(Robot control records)
## start

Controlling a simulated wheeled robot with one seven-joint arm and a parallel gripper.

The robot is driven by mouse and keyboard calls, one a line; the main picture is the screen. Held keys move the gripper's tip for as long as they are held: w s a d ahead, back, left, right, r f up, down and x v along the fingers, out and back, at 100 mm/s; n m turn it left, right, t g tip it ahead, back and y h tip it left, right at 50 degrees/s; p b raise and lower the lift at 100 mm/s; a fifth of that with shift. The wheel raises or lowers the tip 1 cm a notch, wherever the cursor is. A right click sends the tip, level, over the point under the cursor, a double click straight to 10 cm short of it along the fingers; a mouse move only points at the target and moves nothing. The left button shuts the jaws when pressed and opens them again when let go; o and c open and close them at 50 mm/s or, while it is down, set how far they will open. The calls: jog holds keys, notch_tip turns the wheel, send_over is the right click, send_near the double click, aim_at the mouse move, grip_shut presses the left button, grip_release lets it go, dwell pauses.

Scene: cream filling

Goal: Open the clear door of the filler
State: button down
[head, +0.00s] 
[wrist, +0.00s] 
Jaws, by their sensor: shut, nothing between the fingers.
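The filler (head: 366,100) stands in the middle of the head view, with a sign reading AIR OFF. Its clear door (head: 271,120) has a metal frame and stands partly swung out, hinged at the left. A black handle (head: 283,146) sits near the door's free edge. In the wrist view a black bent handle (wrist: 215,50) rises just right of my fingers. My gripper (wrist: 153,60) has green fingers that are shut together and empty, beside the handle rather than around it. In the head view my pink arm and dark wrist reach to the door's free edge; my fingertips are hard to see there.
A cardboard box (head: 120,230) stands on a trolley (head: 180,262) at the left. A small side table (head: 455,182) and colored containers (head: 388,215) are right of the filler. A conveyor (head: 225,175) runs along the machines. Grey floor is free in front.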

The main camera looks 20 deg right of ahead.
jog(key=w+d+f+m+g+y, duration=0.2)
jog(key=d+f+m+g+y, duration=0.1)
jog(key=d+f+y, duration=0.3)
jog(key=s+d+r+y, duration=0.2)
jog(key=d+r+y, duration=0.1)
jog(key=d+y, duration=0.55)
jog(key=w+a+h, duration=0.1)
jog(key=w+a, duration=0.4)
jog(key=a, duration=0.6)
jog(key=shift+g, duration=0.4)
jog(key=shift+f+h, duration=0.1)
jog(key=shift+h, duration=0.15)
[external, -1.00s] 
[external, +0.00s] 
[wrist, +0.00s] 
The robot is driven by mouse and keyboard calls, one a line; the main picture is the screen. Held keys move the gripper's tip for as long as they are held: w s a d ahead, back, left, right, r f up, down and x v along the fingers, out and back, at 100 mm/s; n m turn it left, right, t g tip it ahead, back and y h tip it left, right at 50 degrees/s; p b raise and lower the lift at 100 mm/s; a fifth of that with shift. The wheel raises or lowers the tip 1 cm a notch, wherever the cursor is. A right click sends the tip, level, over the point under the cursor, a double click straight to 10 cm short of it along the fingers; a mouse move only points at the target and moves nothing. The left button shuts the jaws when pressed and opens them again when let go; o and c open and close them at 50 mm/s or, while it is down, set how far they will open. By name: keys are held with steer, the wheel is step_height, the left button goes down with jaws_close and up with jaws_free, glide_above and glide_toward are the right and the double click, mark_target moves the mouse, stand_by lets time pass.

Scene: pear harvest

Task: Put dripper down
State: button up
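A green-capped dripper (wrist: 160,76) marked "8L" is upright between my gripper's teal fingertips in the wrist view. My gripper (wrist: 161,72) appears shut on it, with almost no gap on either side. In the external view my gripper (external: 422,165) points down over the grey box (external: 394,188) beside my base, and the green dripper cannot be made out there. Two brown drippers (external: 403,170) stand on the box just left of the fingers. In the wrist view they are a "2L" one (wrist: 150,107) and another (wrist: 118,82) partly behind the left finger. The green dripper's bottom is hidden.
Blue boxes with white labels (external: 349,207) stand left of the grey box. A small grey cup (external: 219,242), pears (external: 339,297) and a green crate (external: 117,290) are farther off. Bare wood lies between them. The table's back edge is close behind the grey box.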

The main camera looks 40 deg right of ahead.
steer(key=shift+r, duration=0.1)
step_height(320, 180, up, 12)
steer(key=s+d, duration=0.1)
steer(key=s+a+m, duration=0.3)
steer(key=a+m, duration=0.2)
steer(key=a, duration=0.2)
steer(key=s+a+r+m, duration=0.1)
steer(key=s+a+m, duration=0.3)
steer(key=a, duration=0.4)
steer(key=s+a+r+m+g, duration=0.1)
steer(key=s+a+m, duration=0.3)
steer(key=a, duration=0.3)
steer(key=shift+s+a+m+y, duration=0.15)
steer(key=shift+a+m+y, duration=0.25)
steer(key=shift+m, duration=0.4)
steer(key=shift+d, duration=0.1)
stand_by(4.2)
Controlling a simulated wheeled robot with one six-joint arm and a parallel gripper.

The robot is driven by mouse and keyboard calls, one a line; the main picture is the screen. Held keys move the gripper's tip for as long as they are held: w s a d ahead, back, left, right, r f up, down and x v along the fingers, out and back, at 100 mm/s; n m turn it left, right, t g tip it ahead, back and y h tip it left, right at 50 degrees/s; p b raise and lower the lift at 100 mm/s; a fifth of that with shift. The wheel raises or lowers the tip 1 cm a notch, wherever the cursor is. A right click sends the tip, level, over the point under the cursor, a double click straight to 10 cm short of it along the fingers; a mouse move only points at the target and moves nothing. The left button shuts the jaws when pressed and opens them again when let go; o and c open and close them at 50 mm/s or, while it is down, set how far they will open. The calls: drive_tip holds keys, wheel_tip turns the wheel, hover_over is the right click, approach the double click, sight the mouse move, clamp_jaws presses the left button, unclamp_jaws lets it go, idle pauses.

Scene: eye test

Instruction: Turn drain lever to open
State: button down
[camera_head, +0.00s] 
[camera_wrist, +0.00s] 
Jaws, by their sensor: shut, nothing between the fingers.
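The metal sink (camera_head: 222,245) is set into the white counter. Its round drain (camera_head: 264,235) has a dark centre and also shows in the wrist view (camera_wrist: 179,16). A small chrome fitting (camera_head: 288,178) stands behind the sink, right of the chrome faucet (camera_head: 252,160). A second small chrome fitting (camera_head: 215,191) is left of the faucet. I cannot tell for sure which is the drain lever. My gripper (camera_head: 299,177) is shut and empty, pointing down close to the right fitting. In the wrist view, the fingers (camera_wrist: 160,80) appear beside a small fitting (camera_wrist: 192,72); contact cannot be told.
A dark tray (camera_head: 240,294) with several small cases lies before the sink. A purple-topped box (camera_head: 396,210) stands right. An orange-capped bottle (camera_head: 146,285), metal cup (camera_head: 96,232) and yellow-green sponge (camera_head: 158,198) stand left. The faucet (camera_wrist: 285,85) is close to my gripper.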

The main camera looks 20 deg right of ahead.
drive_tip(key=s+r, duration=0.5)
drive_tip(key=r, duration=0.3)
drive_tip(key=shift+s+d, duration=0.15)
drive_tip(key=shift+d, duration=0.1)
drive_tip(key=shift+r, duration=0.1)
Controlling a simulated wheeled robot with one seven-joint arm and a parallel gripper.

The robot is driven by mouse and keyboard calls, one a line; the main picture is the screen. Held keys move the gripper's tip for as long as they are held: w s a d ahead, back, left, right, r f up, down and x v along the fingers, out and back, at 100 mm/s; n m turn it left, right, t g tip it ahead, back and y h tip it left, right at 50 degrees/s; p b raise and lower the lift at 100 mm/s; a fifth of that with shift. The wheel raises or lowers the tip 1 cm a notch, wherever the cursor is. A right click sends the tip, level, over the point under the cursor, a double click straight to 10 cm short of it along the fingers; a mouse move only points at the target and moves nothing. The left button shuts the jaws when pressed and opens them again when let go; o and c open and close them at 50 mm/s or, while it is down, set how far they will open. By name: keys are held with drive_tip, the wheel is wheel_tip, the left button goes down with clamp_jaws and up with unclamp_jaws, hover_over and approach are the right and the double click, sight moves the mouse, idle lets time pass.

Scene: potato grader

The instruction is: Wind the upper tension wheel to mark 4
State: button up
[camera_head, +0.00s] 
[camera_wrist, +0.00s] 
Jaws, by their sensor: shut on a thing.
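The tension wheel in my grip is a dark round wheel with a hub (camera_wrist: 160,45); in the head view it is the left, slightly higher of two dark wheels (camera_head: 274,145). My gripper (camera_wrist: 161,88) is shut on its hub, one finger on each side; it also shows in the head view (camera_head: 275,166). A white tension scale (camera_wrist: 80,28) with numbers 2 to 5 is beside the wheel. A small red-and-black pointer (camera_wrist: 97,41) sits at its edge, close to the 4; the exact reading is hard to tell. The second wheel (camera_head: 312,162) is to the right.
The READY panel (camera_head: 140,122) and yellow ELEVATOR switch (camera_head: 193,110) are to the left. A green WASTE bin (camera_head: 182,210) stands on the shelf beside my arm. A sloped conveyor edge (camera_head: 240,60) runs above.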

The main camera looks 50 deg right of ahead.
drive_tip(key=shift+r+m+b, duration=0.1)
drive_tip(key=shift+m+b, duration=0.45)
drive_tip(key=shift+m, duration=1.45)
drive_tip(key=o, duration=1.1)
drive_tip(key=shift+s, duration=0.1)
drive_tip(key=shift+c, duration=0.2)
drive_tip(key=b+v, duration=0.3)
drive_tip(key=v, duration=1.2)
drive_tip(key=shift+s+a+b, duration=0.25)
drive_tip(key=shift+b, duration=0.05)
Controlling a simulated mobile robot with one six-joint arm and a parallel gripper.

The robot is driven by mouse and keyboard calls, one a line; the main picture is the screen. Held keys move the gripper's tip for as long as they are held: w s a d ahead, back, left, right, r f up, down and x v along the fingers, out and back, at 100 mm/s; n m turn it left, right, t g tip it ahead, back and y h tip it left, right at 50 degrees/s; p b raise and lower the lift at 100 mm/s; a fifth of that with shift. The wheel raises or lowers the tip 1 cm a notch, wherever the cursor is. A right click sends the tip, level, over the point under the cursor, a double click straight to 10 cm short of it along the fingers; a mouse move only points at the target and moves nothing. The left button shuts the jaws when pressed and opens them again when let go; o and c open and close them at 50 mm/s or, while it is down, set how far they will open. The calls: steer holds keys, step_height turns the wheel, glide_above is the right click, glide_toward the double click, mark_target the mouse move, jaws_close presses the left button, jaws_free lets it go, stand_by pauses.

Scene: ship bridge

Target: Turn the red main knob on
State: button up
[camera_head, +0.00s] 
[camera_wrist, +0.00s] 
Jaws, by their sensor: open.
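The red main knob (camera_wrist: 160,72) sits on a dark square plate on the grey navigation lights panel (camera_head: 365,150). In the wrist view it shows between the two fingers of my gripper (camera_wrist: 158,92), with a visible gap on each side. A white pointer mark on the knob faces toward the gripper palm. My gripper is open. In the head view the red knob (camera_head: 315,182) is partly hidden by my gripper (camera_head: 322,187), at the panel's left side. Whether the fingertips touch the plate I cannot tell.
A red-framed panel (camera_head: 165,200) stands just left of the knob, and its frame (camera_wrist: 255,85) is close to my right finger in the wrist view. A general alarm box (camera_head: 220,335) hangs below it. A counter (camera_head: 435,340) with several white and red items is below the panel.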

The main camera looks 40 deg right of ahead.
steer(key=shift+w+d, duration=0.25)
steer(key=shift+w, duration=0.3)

## end

What is being asked = From the records given above, copy all lines containing "simulated".

Answer for the task =
Controlling a simulated wheeled robot with one seven-joint arm and a parallel gripper.
Controlling a simulated wheeled robot with one six-joint arm and a parallel gripper.
Controlling a simulated wheeled robot with one seven-joint arm and a parallel gripper.
Controlling a simulated mobile robot with one six-joint arm and a parallel gripper.

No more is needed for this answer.